• [DESCRIPTION OF THE TASK] Write only the number of lines holding the string "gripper".

• [DATA EXCERPT]
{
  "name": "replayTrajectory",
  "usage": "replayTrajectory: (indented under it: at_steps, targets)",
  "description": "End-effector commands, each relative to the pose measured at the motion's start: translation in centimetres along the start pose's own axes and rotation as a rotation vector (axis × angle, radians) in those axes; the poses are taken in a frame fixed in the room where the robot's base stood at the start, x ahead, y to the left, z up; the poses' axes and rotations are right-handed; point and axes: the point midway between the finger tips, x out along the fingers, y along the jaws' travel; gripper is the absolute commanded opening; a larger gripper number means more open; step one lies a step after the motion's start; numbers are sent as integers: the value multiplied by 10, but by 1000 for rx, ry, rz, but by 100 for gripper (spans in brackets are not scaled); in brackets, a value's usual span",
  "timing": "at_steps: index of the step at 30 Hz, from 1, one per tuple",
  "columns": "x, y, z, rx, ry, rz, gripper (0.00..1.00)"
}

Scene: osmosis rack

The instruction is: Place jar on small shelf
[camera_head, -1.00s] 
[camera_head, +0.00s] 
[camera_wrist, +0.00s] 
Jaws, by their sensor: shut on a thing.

• [CORRECT RESPONSE] 2